(Records excerpted from a collection)
--*--
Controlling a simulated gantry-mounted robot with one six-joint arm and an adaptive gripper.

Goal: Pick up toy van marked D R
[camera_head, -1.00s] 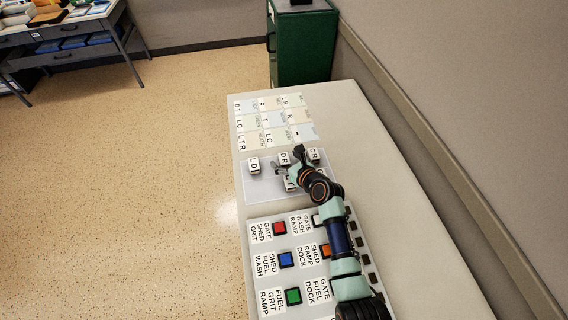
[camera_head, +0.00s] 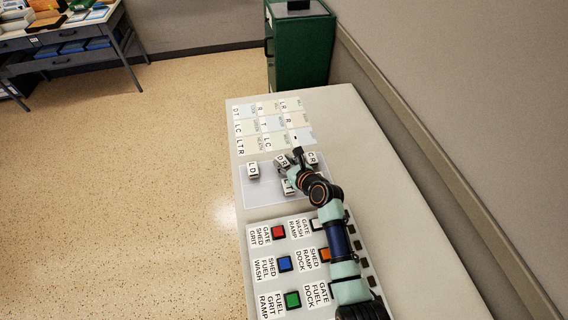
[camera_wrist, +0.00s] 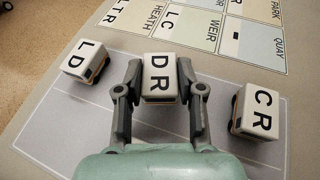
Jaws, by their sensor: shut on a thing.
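The toy van marked D R (camera_wrist: 159,77) is a white-topped block with black letters, between my gripper's fingers in the wrist view. My gripper (camera_wrist: 160,90) is shut on its two sides. In the head view the D R van (camera_head: 282,160) sits at the tip of my gripper (camera_head: 289,167), partly hidden by it. I cannot tell whether the van touches the tray below.
The van marked L D (camera_wrist: 86,60) stands to the left and the van marked C R (camera_wrist: 256,111) to the right, both on the pale tray (camera_wrist: 60,125). Lettered cards (camera_head: 266,124) lie beyond. A panel with coloured buttons (camera_head: 285,262) is nearer.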

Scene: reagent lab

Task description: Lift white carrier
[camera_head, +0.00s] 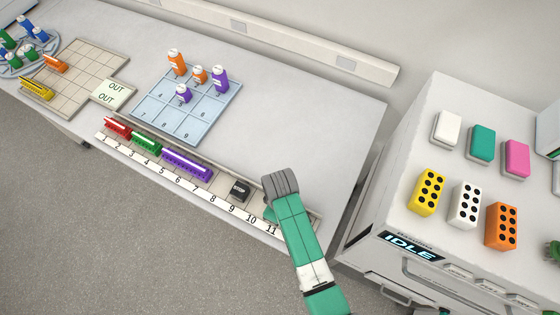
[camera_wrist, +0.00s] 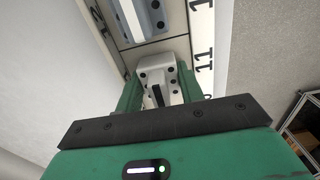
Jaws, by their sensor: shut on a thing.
--*--
### The task
With the pictures omitted, reproduce the records in full and exactly.

### Task response
Controlling a simulated gantry-mounted robot with one six-joint arm and an adaptive gripper.

Goal: Pick up toy van marked D R
[camera_head, -1.00s] 
[camera_head, +0.00s] 
[camera_wrist, +0.00s] 
Jaws, by their sensor: shut on a thing.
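The toy van marked D R (camera_wrist: 159,77) is a white-topped block with black letters, between my gripper's fingers in the wrist view. My gripper (camera_wrist: 160,90) is shut on its two sides. In the head view the D R van (camera_head: 282,160) sits at the tip of my gripper (camera_head: 289,167), partly hidden by it. I cannot tell whether the van touches the tray below.
The van marked L D (camera_wrist: 86,60) stands to the left and the van marked C R (camera_wrist: 256,111) to the right, both on the pale tray (camera_wrist: 60,125). Lettered cards (camera_head: 266,124) lie beyond. A panel with coloured buttons (camera_head: 285,262) is nearer.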

Scene: reagent lab

Task description: Lift white carrier
[camera_head, +0.00s] 
[camera_wrist, +0.00s] 
Jaws, by their sensor: shut on a thing.

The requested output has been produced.